If you sold a stock or other property, regardless of whether you made or lost money on it, you must file a Schedule D. This two-page form, with all its sections, columns and special computations, looks daunting, and it certainly can be.

Your extra work, however, will likely be rewarded by tax savings. If you lost money, this form will help you use those losses to offset any gains or a portion of your ordinary income. And if you profited from your transactions, it will help ensure you don't overpay Uncle Sam for your gains.

Timing is everything
When you make money on a sale, Schedule D requires you to report the transaction using some basic information, including when you bought the asset and when you sold it. This is critical, because how long you hold the property determines its tax rate.
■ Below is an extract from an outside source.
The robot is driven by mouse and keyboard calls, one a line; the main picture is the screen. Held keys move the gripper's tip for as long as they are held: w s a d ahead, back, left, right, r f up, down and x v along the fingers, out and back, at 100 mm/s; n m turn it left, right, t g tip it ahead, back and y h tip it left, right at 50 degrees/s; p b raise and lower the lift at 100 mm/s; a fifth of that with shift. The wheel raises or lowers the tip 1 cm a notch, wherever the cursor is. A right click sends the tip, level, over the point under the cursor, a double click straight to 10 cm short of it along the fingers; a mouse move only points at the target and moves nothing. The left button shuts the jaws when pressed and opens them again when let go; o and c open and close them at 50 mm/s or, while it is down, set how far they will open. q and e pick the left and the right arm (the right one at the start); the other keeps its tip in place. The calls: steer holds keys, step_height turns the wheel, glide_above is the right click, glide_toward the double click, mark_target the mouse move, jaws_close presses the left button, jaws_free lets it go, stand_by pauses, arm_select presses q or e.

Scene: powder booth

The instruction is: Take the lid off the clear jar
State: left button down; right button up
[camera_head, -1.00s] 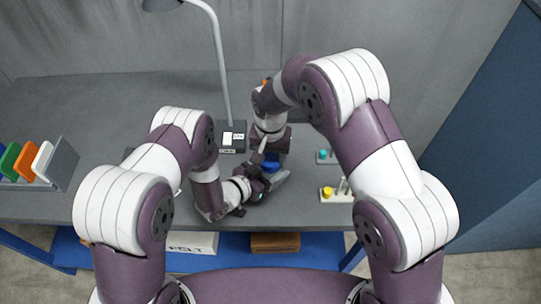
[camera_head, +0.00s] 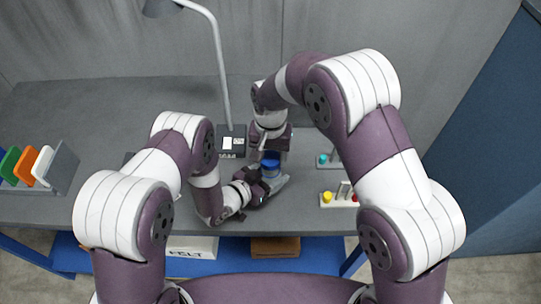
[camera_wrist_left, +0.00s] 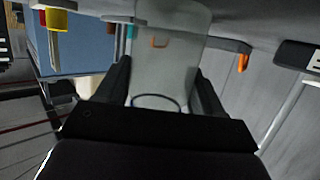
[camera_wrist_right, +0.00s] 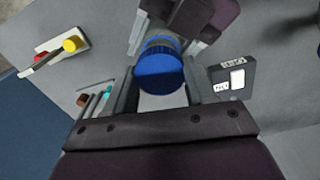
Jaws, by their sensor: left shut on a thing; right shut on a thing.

If you owned the security for a year or less, any gain will cost you more in taxes. These short-term assets are taxed at the same rate as your regular income, which could be as high as 35 percent on your 2007 return. Short-term sales are reported in Part 1 of the form.

However, if you held the property for 366 days or more, it's a long-term asset and is eligible for a lower capital gains tax rate: 15 percent or 5 percent, depending upon your income level. Sales of these assets are reported in Part 2 of the form.

Detailing your transactions
Once you determine whether your gain or loss is short-term or long-term, it's time to enter the transaction specifics in the appropriate section of Schedule D. All transactions require the same information, entered in either Part 1 (short-term) or Part 2 (long-term), in the appropriate alphabetically designated column:

(a) The name or description of the asset you sold.
(b) When you obtained it.
(c) When you sold it.
(d) The price for which you sold it.
(e) The asset's cost or other basis.
(f) Your gain or loss.

The gain or loss that you enter in column (f) for each asset sold is figured by subtracting your basis, the amount in column (e), from the sales price entered in column (d). The total goes on line 2 for short-term sales and line 9 for long-term transactions.

In addition to asking for your total gain or loss amount in each category, the next line of the form (3 for short-term; 10 in the long-term section) asks you to enter your total sales amounts. This allows tax return examiners to more easily compare the sales amount you enter with the figures that your broker or asset manager reported to the IRS.